Dave Kopay stood in front of me, that wonderful smile downturned and quivering just a bit, his eyes watering almost to brimming. He hugged me and we clapped each other's back. And I got a little teary too. And he said, "You know, that never, ever gets old."
There was no one else around in the antique store; it was a quiet day. There were no floats or rainbow flags or cameras flashing. We shared a simple moment, just the two of us. I thanked him for his sacrifice. I thanked him for making it easier for me to walk down the street hand in hand, arm in arm with Angus, for helping to pave the way for me, for all gay people. I was not an avid football fan approaching him for an autograph; I was not a neophyte blinded by fame and notoriety. I felt supremely lucky to be able to share my deep thanks, from one gay man to another, one gay generation to another.
As I walked Dave to his car, he turned to me once more.
"Would you please forward that on to me? Your Facebook post. I want to read it to my mother."
His mother?! My mind raced.
"My mother is 98 and she has never accepted me and what I did, not really... and now I am the one mostly taking care of her... and yes, she has softened a bit, but... " he paused, the sun on his face, his eyes shining. "I want to read it to her, to…" he searched for the words, so I added, "To show her the effect you have had by doing what you did."
"Yes." He shook his head, and this time the tears came.
Here was a man, 71 years old, still struggling with that decision all those 38 years ago. Still fighting to prove something to a now-98-year-old mother, and to his Catholic family and brothers and sister, most quite conservative. Still fighting. This giant football player, this tough man, this icon, this businessman, shedding tears in a parking lot in Pasadena because his mother did not understand. I imagined him going into his family business after writing his book. I imagined the stares and sneers he may have endured, I imagined the talk that may have taken place among his family. I imagined all of those years of nonacceptance for doing what he knew he had to do, for coming out as a gay man, for coming out as a gay professional athlete.

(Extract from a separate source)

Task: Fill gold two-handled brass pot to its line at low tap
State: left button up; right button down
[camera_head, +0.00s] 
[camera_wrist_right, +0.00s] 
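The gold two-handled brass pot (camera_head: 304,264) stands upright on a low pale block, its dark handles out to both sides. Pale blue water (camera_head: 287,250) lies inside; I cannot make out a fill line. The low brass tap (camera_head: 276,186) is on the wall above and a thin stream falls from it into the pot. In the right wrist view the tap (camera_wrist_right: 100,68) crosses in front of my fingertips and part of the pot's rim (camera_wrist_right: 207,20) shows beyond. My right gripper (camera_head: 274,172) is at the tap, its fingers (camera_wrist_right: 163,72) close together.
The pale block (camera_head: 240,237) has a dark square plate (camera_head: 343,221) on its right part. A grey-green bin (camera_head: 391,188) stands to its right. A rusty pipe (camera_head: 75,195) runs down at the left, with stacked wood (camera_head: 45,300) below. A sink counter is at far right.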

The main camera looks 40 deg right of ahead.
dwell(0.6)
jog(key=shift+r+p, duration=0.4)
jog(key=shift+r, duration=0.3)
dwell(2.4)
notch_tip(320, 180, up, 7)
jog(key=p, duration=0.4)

He looked at me. "And one other thing... you mention how you can walk down the street with your boyfriend and hold hands and such... hold that, make it everything, it is so very important."

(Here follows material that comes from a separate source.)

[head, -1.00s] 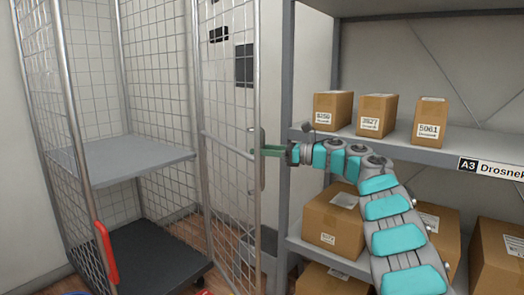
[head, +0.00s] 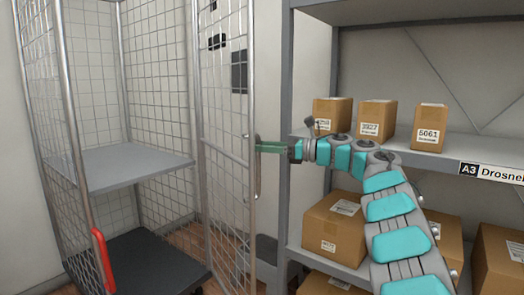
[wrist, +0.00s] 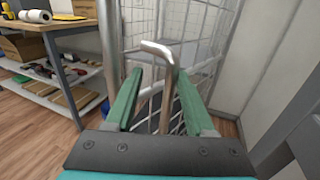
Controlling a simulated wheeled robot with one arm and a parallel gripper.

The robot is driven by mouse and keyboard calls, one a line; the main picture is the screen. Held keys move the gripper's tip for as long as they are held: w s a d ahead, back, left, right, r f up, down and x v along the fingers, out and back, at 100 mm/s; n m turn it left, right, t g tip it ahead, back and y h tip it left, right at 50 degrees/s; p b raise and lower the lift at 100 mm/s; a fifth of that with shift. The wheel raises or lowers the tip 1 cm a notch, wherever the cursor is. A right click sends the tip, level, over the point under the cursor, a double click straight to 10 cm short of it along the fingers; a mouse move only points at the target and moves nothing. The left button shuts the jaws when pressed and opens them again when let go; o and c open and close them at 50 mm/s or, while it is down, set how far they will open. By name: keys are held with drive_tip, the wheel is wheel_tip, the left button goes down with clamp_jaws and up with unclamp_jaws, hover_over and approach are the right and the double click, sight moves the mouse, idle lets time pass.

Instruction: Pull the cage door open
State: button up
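The wire-mesh cage door (head: 226,150) stands swung out at the right of the cage (head: 131,167) in the head view, leaving the cage front open. A bent metal handle (wrist: 168,90) is on the door's free edge. It also shows in the head view (head: 257,178). My gripper (head: 258,148) reaches the handle from the right. In the wrist view, my gripper (wrist: 157,80) has its green fingers spread on both sides of the handle bar, which lies nearer the right finger. A gap shows at the left finger; contact on the right is unclear.
A grey shelf rack (head: 460,158) with several cardboard boxes stands close at the right, behind my arm. A red latch piece (head: 103,258) is on the cage's left front post. A workbench (wrist: 50,28) with tools is at the wrist view's left. Wooden floor (wrist: 25,130) lies clear there.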

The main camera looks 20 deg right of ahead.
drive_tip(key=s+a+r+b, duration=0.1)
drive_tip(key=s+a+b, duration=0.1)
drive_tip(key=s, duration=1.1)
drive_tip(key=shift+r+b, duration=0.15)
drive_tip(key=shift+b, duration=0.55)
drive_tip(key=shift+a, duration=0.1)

He grabbed my arm for emphasis, the strength of his grip formidable. "Make it everything. You don't want to get to be my age... and... not have it. It is all for love, love."
And there is was, at the corners of that amazing smile, behind it, a certain touch of loneliness, a slight sadness, now there... visible and shared, and then suddenly cloaked and silenced by that football player toughness he has had to use his whole life to get by.

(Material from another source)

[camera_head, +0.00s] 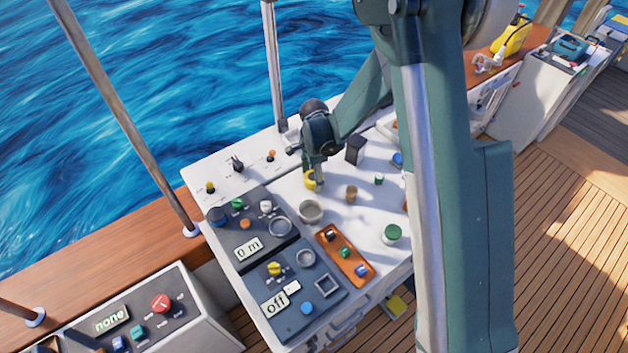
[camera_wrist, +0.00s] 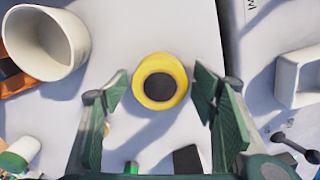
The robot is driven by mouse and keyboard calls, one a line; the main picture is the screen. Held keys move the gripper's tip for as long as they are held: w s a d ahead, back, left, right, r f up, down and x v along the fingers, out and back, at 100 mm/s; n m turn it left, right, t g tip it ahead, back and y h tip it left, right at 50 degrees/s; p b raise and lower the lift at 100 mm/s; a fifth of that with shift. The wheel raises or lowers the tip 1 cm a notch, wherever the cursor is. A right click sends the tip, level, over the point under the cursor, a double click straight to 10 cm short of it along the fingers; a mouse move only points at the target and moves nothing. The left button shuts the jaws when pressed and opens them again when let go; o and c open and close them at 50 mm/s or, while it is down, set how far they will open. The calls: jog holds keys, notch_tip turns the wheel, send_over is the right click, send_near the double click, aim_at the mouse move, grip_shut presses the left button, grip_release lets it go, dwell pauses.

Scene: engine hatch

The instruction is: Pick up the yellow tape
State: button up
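The yellow tape (camera_wrist: 160,64) is a round yellow ring with a dark centre, lying on the white worktop. In the wrist view it sits between the two fingers of my gripper (camera_wrist: 160,84), a little beyond the fingertips, with a gap on each side. My gripper is open and empty. In the head view my gripper (camera_head: 314,168) points down over the worktop, and the yellow tape (camera_head: 309,181) shows just below it, partly hidden by it.
A grey-white cup (camera_head: 310,211) stands close in front of the tape; it also shows in the wrist view (camera_wrist: 70,45). A brown cylinder (camera_head: 351,193) and a dark block (camera_head: 355,150) stand to the right. Dark control panels (camera_head: 262,257) lie at the front left.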

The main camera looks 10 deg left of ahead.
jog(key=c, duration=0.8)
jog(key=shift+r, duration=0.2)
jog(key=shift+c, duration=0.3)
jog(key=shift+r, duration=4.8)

You see, the love of Dave Kopay's life, a college fraternity buddy, died while fighting in the Vietnam War. Dave keeps a photo of him in a drawer in the spare room.
This is our history, and Dave's story is not unique among our gay brothers and sisters who have come before, many of them long dead, having never seen the benefits of their sacrifices. Dave Kopay is very much alive and vibrant. He swims two miles a day. He gardens vigorously. He shops for antiques in dusty corners of the world, like mine. Dave Kopay knows that he has made a difference. His story, his athletic career are extraordinary. He leaves an extraordinary gift to his alma mater and a whole generation of gays and lesbians. His legacy is extraordinary. To me, Dave Kopay is gay pride!
If attention must be paid, and I feel it must, please pay it to Dave Kopay, but also to the others before him and with him, those countless others, who have laid the framework upon which our recent victories were built.
As we stand, we stand on those well-tailored shoulders that have come before, and they, I am quite sure, in their fabulous shoes and their fabulous bras.
JEREMIE ADKINS is an antiques dealer in the Los Angeles/Pasadena area. In an imploding and disposable world of Ikea, he hopes that a true love of all things beautiful and solid and old and lasting might soon be dusted off and rediscovered.